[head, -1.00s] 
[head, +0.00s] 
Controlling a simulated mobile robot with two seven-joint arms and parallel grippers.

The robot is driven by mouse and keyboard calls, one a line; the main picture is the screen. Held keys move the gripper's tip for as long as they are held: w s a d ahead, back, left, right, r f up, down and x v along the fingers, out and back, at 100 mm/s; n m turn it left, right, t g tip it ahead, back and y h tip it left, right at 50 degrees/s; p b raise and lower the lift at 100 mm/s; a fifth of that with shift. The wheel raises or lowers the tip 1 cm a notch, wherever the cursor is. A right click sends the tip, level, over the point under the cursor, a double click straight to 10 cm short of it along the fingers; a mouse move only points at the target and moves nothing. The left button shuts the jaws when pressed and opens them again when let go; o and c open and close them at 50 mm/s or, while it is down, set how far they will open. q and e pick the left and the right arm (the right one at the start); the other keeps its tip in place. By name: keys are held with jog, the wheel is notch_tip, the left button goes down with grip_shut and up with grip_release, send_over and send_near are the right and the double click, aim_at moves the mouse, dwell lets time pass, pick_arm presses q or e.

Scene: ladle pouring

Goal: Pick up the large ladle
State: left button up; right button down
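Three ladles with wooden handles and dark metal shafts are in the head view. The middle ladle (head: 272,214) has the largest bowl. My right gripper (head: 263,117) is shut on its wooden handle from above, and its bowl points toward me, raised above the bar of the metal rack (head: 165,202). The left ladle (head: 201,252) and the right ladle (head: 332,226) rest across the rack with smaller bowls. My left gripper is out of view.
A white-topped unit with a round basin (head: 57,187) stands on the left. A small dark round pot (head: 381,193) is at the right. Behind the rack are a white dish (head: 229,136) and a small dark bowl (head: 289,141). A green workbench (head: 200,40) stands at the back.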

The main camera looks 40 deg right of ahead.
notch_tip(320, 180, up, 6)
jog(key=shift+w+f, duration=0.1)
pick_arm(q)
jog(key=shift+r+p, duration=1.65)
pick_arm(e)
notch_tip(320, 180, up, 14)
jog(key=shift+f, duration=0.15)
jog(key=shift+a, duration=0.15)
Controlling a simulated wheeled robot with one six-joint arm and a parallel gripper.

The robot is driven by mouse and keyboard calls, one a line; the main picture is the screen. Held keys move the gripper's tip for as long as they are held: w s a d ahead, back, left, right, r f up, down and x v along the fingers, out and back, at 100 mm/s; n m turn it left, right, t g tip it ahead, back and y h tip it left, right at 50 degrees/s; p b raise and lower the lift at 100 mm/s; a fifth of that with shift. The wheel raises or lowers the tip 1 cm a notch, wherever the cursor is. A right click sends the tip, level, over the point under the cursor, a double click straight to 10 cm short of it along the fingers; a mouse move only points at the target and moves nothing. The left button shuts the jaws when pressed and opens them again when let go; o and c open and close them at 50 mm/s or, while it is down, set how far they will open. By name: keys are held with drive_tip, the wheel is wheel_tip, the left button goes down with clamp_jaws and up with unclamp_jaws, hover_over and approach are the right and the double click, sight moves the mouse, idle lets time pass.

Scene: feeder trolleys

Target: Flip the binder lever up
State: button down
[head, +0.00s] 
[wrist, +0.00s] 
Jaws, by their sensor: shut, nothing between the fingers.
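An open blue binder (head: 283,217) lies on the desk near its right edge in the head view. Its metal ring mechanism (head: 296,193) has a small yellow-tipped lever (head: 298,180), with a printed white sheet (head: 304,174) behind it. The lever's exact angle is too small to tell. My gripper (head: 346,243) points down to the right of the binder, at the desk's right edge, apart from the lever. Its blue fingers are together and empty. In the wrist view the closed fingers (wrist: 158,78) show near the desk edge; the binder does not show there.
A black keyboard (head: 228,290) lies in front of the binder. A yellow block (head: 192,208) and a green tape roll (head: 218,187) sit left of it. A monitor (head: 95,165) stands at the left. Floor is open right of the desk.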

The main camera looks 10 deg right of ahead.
++++++++
What the exercise asks: Copy out every line holding the string "Scene".

Reply to the exercise:
Scene: ladle pouring
Scene: feeder trolleys

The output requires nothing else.